### Directive
Pull every line containing the word "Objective" from the records.

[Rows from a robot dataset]
::::::::::
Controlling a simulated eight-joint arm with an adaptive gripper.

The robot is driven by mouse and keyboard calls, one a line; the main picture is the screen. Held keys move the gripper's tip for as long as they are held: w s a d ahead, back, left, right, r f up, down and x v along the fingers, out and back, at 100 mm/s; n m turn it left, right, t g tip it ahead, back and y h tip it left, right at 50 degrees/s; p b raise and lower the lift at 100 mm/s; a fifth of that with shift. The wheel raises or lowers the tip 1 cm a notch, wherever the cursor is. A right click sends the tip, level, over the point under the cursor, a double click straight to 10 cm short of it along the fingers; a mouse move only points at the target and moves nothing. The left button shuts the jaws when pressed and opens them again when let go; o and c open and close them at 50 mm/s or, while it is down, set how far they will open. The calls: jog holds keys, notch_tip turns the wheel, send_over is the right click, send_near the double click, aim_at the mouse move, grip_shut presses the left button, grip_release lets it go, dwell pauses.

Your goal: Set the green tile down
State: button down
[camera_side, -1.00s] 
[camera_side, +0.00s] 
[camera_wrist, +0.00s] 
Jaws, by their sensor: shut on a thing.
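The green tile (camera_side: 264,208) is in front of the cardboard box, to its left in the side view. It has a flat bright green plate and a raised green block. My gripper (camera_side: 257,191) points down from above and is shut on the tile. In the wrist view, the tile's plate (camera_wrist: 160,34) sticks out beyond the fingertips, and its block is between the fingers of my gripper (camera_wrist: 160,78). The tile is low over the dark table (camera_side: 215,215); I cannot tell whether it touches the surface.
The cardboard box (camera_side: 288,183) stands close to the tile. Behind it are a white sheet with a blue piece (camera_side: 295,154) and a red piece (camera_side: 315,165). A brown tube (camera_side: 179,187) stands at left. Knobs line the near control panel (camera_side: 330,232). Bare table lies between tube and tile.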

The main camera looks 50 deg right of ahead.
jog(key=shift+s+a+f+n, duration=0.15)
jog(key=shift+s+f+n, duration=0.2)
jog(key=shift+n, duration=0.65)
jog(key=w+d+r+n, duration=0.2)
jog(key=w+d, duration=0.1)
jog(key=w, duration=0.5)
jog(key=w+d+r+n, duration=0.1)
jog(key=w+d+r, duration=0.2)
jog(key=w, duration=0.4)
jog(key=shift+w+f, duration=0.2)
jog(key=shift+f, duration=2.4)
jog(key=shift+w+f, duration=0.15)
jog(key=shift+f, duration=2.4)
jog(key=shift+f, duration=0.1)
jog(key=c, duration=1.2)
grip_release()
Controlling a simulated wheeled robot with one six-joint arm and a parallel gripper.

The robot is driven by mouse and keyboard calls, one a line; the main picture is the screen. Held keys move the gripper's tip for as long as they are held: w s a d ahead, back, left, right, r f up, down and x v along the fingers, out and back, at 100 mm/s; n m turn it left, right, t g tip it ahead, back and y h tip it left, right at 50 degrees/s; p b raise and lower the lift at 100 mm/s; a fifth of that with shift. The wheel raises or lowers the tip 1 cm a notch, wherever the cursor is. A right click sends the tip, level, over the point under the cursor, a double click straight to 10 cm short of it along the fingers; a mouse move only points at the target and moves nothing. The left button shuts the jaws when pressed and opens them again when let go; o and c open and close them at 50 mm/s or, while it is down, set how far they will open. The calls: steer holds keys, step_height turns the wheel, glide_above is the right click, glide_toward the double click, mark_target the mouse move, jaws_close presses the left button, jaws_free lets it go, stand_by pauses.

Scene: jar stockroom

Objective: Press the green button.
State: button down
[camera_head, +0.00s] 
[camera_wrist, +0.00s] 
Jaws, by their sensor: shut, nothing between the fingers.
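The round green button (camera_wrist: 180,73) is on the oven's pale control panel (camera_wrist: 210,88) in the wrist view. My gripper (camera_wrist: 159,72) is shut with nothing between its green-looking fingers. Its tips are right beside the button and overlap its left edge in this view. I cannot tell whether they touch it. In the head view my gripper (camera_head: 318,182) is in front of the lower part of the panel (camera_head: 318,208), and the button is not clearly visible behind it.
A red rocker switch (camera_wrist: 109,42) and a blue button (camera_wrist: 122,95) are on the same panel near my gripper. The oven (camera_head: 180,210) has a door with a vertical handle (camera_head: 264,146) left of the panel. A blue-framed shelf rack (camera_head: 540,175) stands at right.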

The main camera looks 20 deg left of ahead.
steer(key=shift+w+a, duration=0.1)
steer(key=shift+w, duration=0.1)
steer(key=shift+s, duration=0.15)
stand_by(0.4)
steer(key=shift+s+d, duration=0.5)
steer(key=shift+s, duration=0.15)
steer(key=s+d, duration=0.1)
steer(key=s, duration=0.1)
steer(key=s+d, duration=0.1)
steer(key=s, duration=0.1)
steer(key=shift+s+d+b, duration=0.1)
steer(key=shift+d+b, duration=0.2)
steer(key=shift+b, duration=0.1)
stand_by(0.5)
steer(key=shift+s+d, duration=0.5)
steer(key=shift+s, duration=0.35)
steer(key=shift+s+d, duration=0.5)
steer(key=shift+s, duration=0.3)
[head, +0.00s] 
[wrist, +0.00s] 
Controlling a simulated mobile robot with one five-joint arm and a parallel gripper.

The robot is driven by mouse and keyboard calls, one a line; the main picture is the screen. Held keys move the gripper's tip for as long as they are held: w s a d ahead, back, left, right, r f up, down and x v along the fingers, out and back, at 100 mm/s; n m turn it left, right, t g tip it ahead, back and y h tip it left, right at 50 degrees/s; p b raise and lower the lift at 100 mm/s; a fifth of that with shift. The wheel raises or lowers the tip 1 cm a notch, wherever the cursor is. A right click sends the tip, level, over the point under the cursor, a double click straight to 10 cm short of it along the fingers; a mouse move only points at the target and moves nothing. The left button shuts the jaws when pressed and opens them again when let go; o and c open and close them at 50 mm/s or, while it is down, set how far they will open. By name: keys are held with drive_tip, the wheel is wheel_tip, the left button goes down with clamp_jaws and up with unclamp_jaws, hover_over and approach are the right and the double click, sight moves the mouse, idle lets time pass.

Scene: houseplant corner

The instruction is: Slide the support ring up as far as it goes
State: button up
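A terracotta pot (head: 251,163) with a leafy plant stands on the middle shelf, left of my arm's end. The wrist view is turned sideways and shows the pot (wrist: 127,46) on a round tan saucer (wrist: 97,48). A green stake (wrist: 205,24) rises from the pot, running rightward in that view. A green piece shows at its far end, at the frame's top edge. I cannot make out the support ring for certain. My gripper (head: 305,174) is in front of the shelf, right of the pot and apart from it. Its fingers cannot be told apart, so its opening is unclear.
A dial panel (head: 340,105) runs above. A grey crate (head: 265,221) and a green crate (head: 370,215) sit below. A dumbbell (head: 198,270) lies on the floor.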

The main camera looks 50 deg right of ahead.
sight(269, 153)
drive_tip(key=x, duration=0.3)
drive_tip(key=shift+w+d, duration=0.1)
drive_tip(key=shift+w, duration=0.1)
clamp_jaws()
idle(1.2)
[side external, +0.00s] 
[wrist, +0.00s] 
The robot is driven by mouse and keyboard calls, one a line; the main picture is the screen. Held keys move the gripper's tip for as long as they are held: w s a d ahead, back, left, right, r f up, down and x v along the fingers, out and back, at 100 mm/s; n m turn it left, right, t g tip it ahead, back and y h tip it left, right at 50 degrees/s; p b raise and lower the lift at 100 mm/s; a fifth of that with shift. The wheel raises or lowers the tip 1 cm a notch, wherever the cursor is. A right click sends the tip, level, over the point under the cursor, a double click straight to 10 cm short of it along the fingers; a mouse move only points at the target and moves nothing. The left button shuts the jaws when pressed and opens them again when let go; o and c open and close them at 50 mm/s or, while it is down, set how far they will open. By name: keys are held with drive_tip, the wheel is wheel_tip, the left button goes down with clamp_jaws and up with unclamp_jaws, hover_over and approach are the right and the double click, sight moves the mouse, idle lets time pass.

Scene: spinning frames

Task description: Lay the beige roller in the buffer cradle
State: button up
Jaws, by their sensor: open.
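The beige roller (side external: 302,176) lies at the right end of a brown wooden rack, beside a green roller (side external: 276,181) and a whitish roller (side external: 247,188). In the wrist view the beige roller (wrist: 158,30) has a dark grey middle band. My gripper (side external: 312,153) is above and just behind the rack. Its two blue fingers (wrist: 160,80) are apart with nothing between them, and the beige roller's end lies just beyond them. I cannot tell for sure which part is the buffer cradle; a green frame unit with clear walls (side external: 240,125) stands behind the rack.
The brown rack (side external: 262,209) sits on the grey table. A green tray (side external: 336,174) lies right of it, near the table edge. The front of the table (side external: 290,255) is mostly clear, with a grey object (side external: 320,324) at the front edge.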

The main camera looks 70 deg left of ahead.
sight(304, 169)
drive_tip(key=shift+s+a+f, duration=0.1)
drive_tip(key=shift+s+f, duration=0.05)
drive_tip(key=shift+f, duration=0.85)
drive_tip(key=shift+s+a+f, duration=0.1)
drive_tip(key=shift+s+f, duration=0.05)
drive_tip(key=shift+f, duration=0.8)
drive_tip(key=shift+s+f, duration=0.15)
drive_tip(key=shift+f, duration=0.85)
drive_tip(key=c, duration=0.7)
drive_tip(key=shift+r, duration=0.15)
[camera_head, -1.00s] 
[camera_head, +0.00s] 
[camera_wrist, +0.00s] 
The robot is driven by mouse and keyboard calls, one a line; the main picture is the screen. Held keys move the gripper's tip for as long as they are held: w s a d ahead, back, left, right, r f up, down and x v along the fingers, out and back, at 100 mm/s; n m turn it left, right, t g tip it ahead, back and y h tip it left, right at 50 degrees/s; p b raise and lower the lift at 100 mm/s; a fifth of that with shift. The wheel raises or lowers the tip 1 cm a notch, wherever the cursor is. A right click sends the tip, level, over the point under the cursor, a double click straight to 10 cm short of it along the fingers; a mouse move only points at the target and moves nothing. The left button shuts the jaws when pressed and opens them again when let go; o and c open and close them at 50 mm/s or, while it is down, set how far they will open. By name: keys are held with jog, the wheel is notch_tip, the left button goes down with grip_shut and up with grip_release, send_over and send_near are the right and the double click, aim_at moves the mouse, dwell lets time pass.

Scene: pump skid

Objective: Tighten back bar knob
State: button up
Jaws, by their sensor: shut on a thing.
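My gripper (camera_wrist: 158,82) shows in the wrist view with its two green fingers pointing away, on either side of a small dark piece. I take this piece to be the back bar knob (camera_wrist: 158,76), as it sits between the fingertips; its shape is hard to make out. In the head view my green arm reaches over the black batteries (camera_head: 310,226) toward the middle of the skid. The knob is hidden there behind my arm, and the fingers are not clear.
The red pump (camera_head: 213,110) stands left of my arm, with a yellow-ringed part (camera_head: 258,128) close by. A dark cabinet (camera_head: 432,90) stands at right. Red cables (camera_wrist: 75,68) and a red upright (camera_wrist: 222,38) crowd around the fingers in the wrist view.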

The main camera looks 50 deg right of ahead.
::::::::::
### Exercise result
Objective: Press the green button.
Objective: Tighten back bar knob

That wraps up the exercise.